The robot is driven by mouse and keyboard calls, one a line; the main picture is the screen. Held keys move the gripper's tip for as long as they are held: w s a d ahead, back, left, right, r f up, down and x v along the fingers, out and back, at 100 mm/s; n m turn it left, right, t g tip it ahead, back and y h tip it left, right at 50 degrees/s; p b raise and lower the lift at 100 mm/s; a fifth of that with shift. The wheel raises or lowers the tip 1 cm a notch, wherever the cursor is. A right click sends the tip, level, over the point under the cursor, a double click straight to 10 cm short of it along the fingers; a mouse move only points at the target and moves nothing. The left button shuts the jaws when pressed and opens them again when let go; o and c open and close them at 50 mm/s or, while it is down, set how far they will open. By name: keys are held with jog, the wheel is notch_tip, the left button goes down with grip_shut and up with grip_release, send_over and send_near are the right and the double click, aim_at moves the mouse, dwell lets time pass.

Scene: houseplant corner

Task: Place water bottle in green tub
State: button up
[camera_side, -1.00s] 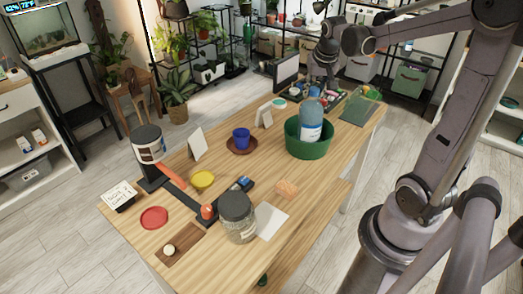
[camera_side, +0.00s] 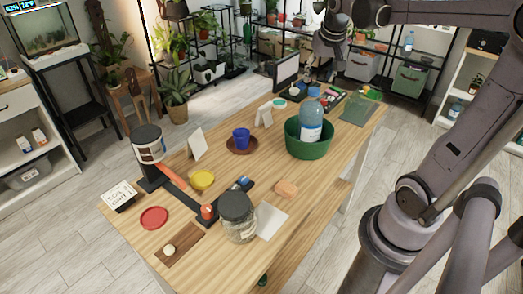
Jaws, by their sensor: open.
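The water bottle (camera_side: 311,113), clear blue with a white label, stands upright inside the green tub (camera_side: 308,149) on the wooden table. The tub's wall hides its lower end. My gripper (camera_side: 322,72) is open, above and behind the bottle in the side view, and appears clear of it. Its fingers are small and partly lost against the dark things behind.
A blue cup on a brown saucer (camera_side: 241,146) stands left of the tub. An orange block (camera_side: 287,188), a glass jar (camera_side: 237,217) and a white sheet (camera_side: 270,222) lie nearer. A green glassy item (camera_side: 361,108) and a dark monitor (camera_side: 286,73) are behind.

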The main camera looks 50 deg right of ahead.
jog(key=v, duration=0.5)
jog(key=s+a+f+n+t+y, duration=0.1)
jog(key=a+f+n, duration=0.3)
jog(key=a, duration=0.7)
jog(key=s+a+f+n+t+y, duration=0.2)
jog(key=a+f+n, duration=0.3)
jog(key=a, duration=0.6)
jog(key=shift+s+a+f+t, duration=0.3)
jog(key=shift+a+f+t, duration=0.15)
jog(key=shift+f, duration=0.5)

• Task
Output the data above without changes, apart from leaving out the pictures.

• Correct output
The robot is driven by mouse and keyboard calls, one a line; the main picture is the screen. Held keys move the gripper's tip for as long as they are held: w s a d ahead, back, left, right, r f up, down and x v along the fingers, out and back, at 100 mm/s; n m turn it left, right, t g tip it ahead, back and y h tip it left, right at 50 degrees/s; p b raise and lower the lift at 100 mm/s; a fifth of that with shift. The wheel raises or lowers the tip 1 cm a notch, wherever the cursor is. A right click sends the tip, level, over the point under the cursor, a double click straight to 10 cm short of it along the fingers; a mouse move only points at the target and moves nothing. The left button shuts the jaws when pressed and opens them again when let go; o and c open and close them at 50 mm/s or, while it is down, set how far they will open. By name: keys are held with jog, the wheel is notch_tip, the left button goes down with grip_shut and up with grip_release, send_over and send_near are the right and the double click, aim_at moves the mouse, dwell lets time pass.

Scene: houseplant corner

Task: Place water bottle in green tub
State: button up
[camera_side, -1.00s] 
[camera_side, +0.00s] 
Jaws, by their sensor: open.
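The water bottle (camera_side: 311,113), clear blue with a white label, stands upright inside the green tub (camera_side: 308,149) on the wooden table. The tub's wall hides its lower end. My gripper (camera_side: 322,72) is open, above and behind the bottle in the side view, and appears clear of it. Its fingers are small and partly lost against the dark things behind.
A blue cup on a brown saucer (camera_side: 241,146) stands left of the tub. An orange block (camera_side: 287,188), a glass jar (camera_side: 237,217) and a white sheet (camera_side: 270,222) lie nearer. A green glassy item (camera_side: 361,108) and a dark monitor (camera_side: 286,73) are behind.

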The main camera looks 50 deg right of ahead.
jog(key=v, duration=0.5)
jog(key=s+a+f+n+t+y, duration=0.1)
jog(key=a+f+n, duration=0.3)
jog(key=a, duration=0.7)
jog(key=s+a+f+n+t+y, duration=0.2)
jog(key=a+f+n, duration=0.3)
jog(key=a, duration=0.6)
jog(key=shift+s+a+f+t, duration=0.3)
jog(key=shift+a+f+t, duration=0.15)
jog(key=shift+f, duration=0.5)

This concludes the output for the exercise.